Este é o mistério da política. Uma frase bem usada catapulta uma decisão. Uma vaidade, ou uma resposta confusa, despertam a dúvida que se insinua na eleição.

Pode-se ganhar porque se colocou o oponente num pedestal: que vem ele para aqui fazer? Ele é bom onde está! Pode lançar-se uma farpa dura – esse não é daqui! Pode erguer-se a bandeira independentista para manchar uma boa intenção. Na Madeira está lançada a ideia do invasor que chegou de avião para vingar o PS.

Eles, os colonialistas, chegaram aos molhos para cumprir a Justiça, apoucando os de lá. A Madeira prepara-se, com este jeitinho bem urdido, para uma vitória esmagadora do PSD. A pesporrência de um director da PJ, que todos sabem ser próximo do PS, levar 300 funcionários, e acabar na prisão inglória de apenas três pessoas, que imediatamente a seguir ficam sem ser ouvidas demasiado tempo, ajuda ao estribilho. A canção já se trauteia por lá. Presumo que teremos outro bailinho da Madeira.

A PJ decidiu ser protagonista após a queda do Governo, e agora a PSP foi para o Porto destapar o que todos sabem, falar daquilo que se sabe à boca cheia. Faz-se bem em atacar o enriquecimento ilícito? Claro. Faz-se bem em intervir sobre a violência? Claro. O tempo destas acções sobre a reflexão e o protagonismo eleitoral é que parece estranho.

Portugal vive um tempo de enorme importância, pois é a primeira vez na democracia que ficámos com todos os Governos demitidos e temos tantas eleições sequenciais. Tudo isto porque o PS não honrou com sabedoria e inteligência a sua maioria. Enquistou-se, lavrou as sentenças da vaidade e da arrogância, esqueceu que era necessário corrigir a Lei Eleitoral. Passar a ter um circulo de compensação, como sucede nos Açores, é o mínimo que já se exige. O PS colocou os seus acólitos em todos os púlpitos e esmoreceu os combates que careciam ser feitos. Há inúmeras imaturidades e indecências que conduziram à revolta das polícias, à revolução dos agricultores, à zanga da geração melhor preparada de sempre.

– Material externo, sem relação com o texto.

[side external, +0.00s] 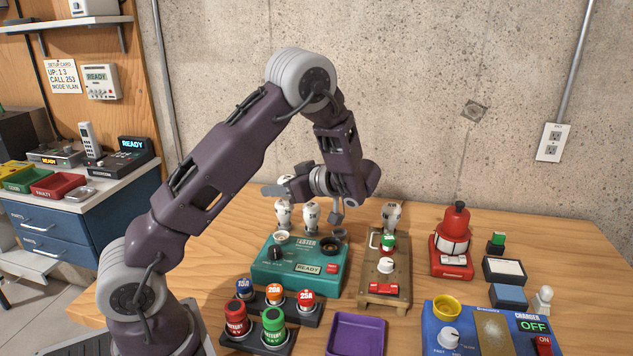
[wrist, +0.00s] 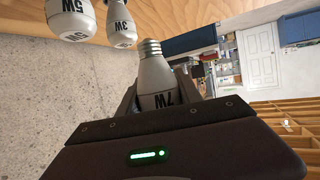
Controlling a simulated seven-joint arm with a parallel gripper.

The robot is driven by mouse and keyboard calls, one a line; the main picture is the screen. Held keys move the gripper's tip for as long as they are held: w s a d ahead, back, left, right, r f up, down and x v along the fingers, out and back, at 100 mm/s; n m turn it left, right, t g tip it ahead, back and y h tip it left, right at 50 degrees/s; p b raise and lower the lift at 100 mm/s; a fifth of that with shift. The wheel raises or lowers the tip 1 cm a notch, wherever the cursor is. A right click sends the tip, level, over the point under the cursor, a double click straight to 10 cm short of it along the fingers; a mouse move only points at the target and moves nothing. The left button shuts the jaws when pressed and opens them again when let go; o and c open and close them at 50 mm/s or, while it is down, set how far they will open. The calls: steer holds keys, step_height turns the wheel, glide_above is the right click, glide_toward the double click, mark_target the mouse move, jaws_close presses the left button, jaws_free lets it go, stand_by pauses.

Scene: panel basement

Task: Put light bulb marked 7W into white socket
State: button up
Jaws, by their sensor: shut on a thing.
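The light bulb marked 7W (wrist: 155,76) is white with a silver screw cap. In the wrist view it sits between the fingers of my gripper (wrist: 160,98), which is shut on it, with the cap pointing away from the gripper. In the side view my gripper (side external: 338,212) is above and behind the green tester (side external: 300,278); the held bulb is not clearly visible there. The white socket (side external: 281,237) is the pale ring on the tester's top left. A dark socket (side external: 330,247) is on the tester's right.
Bulbs marked 5W (wrist: 70,18) and 3W (wrist: 121,24) stand close to the held bulb. Coloured fuses (side external: 275,296), a purple tray (side external: 357,335), a red lamp (side external: 453,236) and a blue charger (side external: 460,315) occupy the table.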

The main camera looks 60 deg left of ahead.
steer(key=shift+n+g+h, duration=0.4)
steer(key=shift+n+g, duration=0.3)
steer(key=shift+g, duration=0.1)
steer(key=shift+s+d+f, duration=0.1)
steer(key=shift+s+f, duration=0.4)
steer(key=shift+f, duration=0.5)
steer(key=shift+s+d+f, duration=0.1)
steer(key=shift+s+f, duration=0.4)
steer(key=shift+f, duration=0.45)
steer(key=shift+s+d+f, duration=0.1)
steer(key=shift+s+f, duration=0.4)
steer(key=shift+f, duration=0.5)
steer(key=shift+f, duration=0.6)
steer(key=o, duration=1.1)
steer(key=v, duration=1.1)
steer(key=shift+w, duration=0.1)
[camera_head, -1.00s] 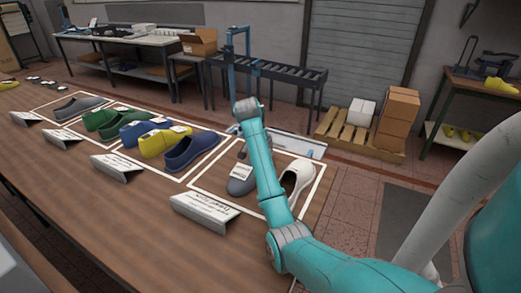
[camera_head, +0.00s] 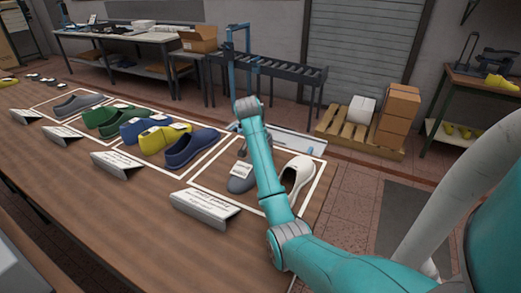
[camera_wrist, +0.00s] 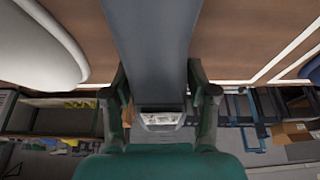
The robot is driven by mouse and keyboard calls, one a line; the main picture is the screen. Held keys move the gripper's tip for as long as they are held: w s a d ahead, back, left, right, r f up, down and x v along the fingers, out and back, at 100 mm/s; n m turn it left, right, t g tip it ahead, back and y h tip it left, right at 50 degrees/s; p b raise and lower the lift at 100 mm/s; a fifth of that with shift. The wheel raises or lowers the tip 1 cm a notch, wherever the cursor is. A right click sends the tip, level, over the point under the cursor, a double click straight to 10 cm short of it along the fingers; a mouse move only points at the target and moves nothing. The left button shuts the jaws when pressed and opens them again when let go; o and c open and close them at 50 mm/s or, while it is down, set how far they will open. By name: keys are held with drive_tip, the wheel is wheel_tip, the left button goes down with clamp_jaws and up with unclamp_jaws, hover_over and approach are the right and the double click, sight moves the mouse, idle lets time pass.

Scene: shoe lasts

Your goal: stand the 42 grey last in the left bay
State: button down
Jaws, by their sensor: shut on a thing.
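A grey last (camera_head: 240,184) with a white label stands in the right outlined bay (camera_head: 213,178), partly hidden by my arm. My gripper (camera_wrist: 160,98) is shut on this grey last; the last (camera_wrist: 150,45) fills the space between the fingers in the wrist view, with a label at its lower end. In the head view, my gripper is mostly hidden by the arm. The label's number is too small to read. Another grey last (camera_head: 78,104) stands in the far left outlined bay (camera_head: 42,107).
A white last (camera_head: 297,173) stands just right of the held one; it also shows in the wrist view (camera_wrist: 35,45). Green lasts (camera_head: 103,118), a yellow last (camera_head: 160,139) and a blue last (camera_head: 190,148) crowd the middle. Sign holders (camera_head: 205,207) line the front of the bays.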

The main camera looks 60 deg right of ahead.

A isto, o PS respondeu com ataques constantes, com ausência de humor, com falta de sensibilidade política e fez crescer a vítima das marradas! Como o marido cornudo que levanta a mão e perde a razão. Todos os canais insultando a voz contra. Todos os cronistas a despejarem insanidades e calunias sem perceber que a vítima estava a perfumar a mão que lhe batia.

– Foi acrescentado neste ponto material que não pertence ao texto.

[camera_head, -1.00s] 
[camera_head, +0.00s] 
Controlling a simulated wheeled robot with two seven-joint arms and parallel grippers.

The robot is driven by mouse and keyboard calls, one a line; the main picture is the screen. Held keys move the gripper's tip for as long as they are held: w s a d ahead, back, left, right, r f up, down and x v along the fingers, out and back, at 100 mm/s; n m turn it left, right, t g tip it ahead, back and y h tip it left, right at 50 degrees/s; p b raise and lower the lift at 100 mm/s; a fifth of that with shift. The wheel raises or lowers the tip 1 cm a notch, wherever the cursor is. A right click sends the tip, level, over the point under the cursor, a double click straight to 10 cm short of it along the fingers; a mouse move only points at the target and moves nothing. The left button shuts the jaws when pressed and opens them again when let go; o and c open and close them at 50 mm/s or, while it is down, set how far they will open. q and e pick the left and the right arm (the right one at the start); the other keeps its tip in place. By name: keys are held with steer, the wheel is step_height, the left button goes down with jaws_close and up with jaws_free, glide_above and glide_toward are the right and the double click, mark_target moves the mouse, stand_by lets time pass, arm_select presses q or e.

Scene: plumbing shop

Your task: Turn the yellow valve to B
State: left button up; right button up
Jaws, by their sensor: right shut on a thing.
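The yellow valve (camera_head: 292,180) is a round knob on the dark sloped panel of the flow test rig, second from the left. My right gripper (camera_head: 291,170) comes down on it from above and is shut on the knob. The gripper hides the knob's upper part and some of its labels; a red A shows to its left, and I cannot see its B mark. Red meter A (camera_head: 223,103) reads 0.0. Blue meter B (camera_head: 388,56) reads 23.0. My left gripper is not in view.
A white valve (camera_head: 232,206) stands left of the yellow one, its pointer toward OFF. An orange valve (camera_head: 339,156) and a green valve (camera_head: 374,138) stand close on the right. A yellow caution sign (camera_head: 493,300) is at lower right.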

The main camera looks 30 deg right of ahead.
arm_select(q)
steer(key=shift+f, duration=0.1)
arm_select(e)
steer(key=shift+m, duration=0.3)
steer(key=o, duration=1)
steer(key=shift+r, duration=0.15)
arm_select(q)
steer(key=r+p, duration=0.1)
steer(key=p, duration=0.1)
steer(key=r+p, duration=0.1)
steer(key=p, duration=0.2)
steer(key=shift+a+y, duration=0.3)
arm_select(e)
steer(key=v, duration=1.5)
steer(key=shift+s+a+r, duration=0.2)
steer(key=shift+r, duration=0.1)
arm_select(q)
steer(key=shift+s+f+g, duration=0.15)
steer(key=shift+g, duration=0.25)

Foi assim na Suécia, na Holanda, na Argentina, e a cegueira ideológica não percebia que era mais importante corrigir a imagem do poder. Aquilo que está a conduzir ao mal-estar provém de quem governa, e não da sua oposição. Se há turismo a mais, fuga aos impostos em barda, desperdício financeiro a rodos, pobres e más figuras na governação, a culpa não é da oposição.

Foi deste modo que chegámos ao crescimento para o dobro do Chega e à redução anacrónica da esquerda além do PS. Aqui estão também os resultados evidentes no dia a dia que são afinal o que importa ao cidadão. Não nos toca directamente o banqueiro anarquista e ladrão, mas afecta o quotidiano a rua coberta de pedintes e sem abrigo, o preço das rendas, a enormidade Lagarde de duplicar os encargos com as rendas.

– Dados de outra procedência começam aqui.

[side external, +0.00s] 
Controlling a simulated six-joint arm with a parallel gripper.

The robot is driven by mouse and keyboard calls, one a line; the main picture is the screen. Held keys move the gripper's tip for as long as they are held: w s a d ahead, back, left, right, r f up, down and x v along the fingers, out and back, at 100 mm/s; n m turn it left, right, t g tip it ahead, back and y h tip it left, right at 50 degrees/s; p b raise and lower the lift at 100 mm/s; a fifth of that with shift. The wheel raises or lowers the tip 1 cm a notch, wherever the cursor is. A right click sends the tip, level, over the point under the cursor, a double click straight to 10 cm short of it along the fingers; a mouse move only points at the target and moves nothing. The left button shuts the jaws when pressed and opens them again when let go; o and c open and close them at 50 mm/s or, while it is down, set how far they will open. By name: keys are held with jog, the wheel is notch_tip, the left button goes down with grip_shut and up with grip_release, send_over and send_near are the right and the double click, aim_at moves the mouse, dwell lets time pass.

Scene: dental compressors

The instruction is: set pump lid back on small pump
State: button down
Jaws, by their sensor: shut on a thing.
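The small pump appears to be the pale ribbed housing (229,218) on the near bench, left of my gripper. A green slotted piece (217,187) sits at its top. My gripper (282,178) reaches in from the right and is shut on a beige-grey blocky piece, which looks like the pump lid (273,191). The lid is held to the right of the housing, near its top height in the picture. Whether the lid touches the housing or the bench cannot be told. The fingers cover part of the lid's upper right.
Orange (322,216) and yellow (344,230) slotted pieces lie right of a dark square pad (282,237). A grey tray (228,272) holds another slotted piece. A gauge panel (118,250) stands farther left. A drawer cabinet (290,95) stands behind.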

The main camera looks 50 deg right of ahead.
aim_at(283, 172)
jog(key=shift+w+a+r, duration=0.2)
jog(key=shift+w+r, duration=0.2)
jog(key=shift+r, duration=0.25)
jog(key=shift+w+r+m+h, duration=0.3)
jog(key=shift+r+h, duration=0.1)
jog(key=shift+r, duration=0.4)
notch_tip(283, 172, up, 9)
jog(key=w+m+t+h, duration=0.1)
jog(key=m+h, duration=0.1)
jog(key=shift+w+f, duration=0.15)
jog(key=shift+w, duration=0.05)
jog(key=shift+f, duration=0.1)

É mais importante para o voto de 10 de Março a mudança no apartamento do lado do que o banco que faliu. Dói mais a insensibilidade com as casas de banho onde irão os filhos, as certezas das minorias vitimizadas e exigentes e acusadoras do que a ineficácia em escolher um lugar para o aeroporto.

A proximidade é o importante. O país zangado detesta que culpem quem nunca governou. Não esqueceu o caso do Impostos Único de Circulação (IUC), não esqueceu a nacionalização da TAP, e depois a sua venda em curso, não esqueceu milhares de prédios devolutos do estado, e uma lei que metia as mãos nos bolsos dos herdeiros, e nas posses de cada um. Individualmente, escandaliza mais o ruído, legitimado pelas Câmaras, de um bar frente à porta, que a morte do banqueiro na África do Sul.  

E assim chegámos à surpresa eleitoral dos Açores – surpresa para os meus amigos do PS. Este é – e será – o novo normal!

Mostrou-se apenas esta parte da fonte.